Tuesday 22 November 2011

A View up the President's Chimney

A few weeks ago I was at Mt. Vernon in Virginia, the home of George Washington, where I spoke at a really excellent conference on the subject of Dining with the Washingtons. The curatorial staff were kind enough to give me a private tour of the house and its associated buildings. I found the kitchen rooms particularly interesting and was allowed to explore the inside of the flu belonging to the large fireplace where Mrs Washington's enslaved kitchen staff roasted George's dinner. I was interested to see that the smoke jack mechanism which powered the spits was still in situ. Although I have seen many of these mechanisms in the UK, this was the first American one dating from the eighteenth century that I have ever had the opportunity to inspect. 

Unlike most of the surviving British examples, where the gearing comes out onto the front of the chimney breast, the Mt Vernon smoke jack is housed entirely in the flu with the jack chains which turn the spits hanging directly down the chimney. It is of a type that once must have been common in Britain before roasting began to be more commonly carried out in front of raised coal burning ranges rather than before a down hearths fuelled with wood. All photographs courtesy of Mt. Vernon.
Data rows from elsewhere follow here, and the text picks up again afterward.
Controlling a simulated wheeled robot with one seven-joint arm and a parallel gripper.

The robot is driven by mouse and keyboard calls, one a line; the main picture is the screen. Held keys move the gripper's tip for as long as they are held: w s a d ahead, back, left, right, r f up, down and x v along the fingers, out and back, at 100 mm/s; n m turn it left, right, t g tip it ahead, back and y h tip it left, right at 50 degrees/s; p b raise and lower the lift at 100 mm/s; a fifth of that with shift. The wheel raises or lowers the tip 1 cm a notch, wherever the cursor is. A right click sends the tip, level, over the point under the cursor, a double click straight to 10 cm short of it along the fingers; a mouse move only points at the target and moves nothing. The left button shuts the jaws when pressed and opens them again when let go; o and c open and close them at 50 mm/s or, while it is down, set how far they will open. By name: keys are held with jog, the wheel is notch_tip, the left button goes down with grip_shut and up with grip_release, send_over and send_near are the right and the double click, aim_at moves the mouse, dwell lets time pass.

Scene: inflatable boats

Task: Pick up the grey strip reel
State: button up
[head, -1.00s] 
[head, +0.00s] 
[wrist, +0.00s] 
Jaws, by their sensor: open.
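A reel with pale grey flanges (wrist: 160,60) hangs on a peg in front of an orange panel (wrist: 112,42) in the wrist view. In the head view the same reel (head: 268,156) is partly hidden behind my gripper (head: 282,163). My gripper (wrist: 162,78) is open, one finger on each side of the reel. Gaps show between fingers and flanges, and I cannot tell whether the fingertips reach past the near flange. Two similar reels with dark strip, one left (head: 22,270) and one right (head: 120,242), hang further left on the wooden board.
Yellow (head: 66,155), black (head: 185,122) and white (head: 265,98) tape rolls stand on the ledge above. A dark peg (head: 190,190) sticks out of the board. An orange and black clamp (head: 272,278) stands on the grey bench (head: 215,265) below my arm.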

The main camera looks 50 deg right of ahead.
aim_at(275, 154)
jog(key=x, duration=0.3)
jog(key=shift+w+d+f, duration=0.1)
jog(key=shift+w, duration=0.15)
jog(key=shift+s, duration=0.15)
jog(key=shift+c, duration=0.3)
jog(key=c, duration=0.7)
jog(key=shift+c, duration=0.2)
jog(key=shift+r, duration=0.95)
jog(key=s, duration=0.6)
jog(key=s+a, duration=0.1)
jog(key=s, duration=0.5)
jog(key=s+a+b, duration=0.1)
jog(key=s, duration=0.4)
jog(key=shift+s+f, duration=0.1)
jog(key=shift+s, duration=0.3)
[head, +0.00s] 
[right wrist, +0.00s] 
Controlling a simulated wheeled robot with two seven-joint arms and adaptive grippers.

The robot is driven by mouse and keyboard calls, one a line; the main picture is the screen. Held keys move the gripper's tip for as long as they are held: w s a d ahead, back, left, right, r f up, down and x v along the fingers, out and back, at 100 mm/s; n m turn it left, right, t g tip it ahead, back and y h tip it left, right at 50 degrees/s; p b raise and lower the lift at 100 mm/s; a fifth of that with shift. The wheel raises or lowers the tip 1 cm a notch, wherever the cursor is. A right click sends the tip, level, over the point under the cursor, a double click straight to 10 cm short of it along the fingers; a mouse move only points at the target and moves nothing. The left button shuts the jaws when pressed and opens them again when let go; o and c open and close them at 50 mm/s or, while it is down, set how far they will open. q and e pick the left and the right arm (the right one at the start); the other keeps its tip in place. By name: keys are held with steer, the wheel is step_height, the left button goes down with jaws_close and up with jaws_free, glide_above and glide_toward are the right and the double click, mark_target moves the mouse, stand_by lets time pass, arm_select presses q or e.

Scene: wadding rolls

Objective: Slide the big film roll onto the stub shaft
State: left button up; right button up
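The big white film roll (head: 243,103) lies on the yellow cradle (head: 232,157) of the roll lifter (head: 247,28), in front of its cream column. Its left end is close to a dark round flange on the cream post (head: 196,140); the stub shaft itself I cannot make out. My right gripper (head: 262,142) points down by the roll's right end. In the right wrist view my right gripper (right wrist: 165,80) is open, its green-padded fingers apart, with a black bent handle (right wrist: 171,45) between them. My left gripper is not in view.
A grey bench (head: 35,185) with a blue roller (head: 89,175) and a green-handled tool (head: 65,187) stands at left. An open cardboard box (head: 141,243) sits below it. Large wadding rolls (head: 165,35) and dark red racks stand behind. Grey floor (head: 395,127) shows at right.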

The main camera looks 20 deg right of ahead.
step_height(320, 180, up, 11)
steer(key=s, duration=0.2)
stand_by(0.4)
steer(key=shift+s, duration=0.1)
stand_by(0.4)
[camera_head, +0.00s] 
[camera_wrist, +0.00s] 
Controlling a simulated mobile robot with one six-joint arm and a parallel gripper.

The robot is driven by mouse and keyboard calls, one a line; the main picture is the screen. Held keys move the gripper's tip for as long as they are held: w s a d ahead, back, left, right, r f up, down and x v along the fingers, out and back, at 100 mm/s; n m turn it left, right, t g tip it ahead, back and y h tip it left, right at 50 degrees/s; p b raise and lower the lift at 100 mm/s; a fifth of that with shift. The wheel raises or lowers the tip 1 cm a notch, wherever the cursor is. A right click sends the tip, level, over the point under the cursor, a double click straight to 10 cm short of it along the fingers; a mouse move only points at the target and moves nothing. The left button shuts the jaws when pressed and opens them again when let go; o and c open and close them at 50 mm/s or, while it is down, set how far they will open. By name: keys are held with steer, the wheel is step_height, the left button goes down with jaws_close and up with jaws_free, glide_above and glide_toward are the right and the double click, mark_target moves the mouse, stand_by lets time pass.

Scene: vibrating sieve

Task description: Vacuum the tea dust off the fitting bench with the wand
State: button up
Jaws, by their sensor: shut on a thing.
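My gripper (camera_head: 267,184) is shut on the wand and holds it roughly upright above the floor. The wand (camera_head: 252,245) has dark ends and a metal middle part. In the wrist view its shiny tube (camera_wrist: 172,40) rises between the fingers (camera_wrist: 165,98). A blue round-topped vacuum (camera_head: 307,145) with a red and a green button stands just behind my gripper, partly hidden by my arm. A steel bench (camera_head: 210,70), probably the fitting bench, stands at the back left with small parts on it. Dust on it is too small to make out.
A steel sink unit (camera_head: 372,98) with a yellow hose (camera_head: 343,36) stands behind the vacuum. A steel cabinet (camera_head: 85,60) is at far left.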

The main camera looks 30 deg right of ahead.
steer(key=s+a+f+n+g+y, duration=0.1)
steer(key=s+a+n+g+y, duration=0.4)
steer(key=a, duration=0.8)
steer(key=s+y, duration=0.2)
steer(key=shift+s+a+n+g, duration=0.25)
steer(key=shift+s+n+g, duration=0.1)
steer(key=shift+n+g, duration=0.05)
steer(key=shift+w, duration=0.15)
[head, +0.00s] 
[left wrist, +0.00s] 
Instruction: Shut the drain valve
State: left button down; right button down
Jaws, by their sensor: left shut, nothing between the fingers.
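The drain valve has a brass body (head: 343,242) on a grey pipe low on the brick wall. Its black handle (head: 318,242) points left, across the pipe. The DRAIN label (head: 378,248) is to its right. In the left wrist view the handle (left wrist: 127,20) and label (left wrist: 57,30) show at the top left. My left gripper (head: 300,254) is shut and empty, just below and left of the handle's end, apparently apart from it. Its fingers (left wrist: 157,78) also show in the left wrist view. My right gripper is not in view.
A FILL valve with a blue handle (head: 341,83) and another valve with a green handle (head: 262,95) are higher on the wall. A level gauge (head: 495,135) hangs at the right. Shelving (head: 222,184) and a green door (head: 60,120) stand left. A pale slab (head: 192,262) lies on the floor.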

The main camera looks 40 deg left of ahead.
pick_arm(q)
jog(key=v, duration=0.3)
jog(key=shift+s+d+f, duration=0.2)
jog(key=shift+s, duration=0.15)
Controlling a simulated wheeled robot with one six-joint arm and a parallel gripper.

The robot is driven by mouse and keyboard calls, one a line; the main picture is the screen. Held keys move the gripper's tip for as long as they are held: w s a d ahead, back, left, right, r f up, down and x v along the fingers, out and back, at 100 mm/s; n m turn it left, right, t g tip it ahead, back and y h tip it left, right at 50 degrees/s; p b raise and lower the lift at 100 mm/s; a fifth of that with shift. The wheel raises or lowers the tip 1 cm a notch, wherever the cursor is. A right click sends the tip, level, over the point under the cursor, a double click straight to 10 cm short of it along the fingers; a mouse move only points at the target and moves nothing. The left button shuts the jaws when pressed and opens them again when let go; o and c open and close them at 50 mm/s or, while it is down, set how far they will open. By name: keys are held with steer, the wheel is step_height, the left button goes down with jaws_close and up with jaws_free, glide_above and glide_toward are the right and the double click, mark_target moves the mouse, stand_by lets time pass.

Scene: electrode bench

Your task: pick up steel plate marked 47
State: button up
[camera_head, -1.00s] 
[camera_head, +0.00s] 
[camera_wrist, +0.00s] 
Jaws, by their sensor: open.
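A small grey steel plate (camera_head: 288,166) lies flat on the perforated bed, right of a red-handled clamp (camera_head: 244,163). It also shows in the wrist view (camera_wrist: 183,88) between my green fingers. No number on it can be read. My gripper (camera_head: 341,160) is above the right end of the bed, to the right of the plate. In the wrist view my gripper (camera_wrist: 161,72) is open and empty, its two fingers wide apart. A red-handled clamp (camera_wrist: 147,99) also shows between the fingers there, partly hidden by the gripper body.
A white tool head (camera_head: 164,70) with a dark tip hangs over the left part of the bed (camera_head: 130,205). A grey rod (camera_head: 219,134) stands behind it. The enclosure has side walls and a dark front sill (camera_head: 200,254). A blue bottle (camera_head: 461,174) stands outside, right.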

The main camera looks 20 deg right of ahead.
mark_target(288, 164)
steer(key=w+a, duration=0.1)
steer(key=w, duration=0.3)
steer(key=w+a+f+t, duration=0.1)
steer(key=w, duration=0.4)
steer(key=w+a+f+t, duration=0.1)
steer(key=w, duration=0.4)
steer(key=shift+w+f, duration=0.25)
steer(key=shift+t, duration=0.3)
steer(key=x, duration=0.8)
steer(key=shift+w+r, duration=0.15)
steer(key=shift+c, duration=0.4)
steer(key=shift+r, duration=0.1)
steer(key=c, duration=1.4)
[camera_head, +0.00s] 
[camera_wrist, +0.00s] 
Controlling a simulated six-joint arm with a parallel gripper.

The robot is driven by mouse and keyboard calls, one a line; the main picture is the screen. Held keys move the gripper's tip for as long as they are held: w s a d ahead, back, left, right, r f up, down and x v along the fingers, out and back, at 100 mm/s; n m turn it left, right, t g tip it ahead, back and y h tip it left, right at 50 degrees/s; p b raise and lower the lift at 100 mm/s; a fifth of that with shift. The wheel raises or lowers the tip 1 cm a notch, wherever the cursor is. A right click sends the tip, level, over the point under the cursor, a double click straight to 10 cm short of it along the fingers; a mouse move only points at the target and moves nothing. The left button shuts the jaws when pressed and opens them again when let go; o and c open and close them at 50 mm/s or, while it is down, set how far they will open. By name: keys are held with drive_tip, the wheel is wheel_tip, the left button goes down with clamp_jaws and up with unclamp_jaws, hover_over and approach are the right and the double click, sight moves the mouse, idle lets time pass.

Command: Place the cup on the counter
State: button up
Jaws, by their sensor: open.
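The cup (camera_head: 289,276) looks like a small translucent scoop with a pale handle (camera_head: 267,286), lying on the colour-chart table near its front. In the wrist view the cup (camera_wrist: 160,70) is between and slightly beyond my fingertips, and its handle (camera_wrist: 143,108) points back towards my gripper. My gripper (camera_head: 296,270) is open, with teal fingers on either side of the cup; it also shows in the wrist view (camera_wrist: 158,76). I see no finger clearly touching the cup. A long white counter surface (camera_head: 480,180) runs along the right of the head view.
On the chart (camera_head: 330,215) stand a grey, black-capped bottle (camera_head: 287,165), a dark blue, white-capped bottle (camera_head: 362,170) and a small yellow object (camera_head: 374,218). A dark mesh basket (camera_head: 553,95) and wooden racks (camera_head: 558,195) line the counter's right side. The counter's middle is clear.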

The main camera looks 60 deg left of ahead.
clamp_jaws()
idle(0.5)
The inglenook in the Mt Vernon kitchen with a pastry oven to the right
Looking vertically up the Mt Vernon kitchen flu, the smoke jack turbine and its gearbox can be clearly seen. The rectangular  sheet of iron is the cover for the gearbox. These boxes were usually filled with oil in which the worm and worm wheel turned. The oil was changed once a year.
There are two metal pulleys running two jack chains, so two horizontal 
spits could be rotated at the same time.

As far as I know this is the earliest English depiction of a smoke jack. From John Wilkins Mathematical Magick. (London: 1648).  However, this movement includes a contrate wheel and lantern pinion rather than the worm and wheel in the Mt. Vernon smoke jack.
The Italians were the first to document smoke jacks. Leonardo de Vinci illustrated one in about 1487. The image above was published in Scappi's Opera. (Venezia: 1570). That ice cream must have melted very quickly with all the heat.